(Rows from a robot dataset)
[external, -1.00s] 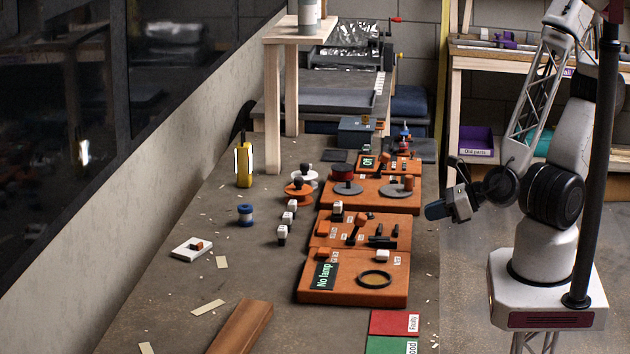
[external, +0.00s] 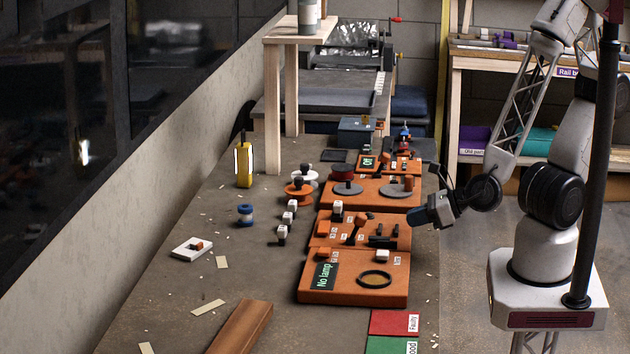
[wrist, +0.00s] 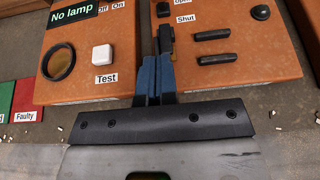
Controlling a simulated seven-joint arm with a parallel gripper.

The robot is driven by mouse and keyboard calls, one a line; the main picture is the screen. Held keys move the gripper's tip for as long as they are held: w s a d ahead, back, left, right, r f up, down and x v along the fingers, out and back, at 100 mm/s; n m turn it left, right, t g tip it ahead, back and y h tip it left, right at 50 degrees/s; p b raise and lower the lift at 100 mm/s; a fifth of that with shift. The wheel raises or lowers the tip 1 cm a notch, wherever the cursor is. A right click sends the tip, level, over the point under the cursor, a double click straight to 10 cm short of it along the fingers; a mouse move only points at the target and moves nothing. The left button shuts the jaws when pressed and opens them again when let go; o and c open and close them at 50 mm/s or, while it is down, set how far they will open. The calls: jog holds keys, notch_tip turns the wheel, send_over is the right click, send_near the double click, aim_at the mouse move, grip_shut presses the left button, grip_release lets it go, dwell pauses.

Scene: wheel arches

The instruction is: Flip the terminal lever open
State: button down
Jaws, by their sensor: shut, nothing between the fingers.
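The orange terminal board (wrist: 235,75) fills the right of the wrist view, with small "Open" and "Shut" labels. A black lever-like part (wrist: 165,38) lies along its left side beside the "Shut" label; I take it for the terminal lever. The board also shows in the external view (external: 330,228). My gripper (wrist: 155,62) has its blue fingers shut and empty, with the tips just in front of and left of the black part. I cannot tell whether they touch. In the external view my gripper (external: 417,218) is at the board's right edge.
Two black bars (wrist: 213,35) and a black knob (wrist: 260,12) stand on the same board. The "No lamp" board with a white Test button (wrist: 102,54) is close on the left. Red and green mats (external: 395,322) lie at the front.

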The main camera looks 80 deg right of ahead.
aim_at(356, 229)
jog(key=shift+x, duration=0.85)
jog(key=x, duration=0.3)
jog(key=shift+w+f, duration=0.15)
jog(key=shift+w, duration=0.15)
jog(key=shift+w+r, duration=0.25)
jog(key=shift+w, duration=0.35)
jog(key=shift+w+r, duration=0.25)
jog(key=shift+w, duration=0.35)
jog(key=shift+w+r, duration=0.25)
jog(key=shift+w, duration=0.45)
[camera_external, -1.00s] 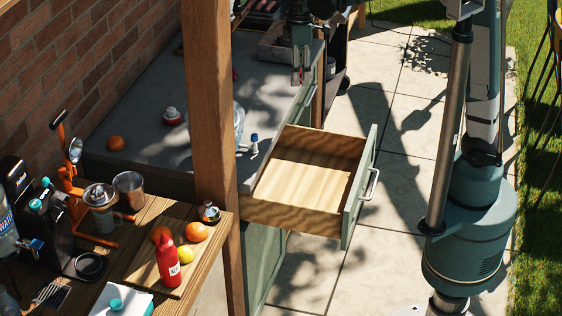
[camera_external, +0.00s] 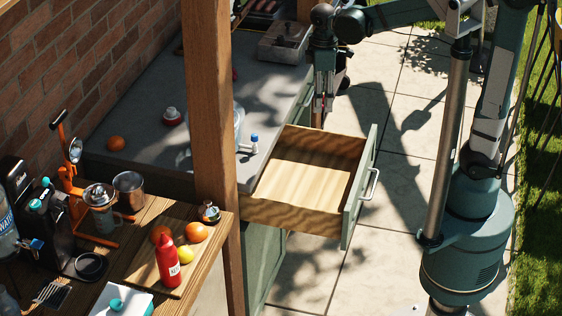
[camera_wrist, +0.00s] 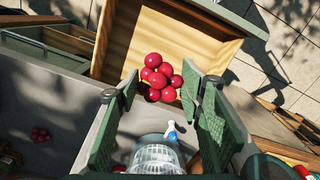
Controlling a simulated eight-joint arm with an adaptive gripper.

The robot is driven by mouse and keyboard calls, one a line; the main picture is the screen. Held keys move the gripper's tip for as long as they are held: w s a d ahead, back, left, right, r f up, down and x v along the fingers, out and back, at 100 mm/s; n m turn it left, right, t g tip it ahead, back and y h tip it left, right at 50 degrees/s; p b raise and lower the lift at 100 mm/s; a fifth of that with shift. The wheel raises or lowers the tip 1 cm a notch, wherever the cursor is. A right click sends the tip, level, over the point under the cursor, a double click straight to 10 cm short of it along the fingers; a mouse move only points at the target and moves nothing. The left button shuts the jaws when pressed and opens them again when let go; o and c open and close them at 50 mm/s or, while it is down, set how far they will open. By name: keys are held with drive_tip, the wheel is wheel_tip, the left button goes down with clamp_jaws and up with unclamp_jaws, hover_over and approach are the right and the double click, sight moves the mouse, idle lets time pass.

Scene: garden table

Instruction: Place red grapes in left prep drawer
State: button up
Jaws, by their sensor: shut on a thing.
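A bunch of red grapes (camera_wrist: 157,78) sits between the fingertips of my gripper (camera_wrist: 160,86) in the wrist view. The fingers are closed on it. In the external view my gripper (camera_external: 323,92) points down past the counter's right edge, beyond the far side of the open drawer and above its level. The grapes are too small to make out clearly there. The open drawer (camera_external: 300,185) has a pale wooden inside, a green front and a metal handle. It looks empty. In the wrist view the drawer (camera_wrist: 205,45) shows behind and above the grapes.
A wooden post (camera_external: 211,150) stands left of the drawer. Another dark red bunch (camera_wrist: 40,134) lies there.

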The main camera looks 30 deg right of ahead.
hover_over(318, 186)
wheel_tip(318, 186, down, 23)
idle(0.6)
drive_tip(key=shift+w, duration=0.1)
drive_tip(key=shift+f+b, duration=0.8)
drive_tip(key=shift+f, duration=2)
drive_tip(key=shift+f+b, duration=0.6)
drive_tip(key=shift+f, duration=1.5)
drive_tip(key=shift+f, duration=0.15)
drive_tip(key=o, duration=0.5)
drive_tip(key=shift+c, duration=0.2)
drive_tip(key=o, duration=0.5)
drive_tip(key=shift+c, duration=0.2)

* _Task brief_: Return a copy of every line that includes the word "Controlling".

* _Completed exercise_:
Controlling a simulated seven-joint arm with a parallel gripper.
Controlling a simulated eight-joint arm with an adaptive gripper.

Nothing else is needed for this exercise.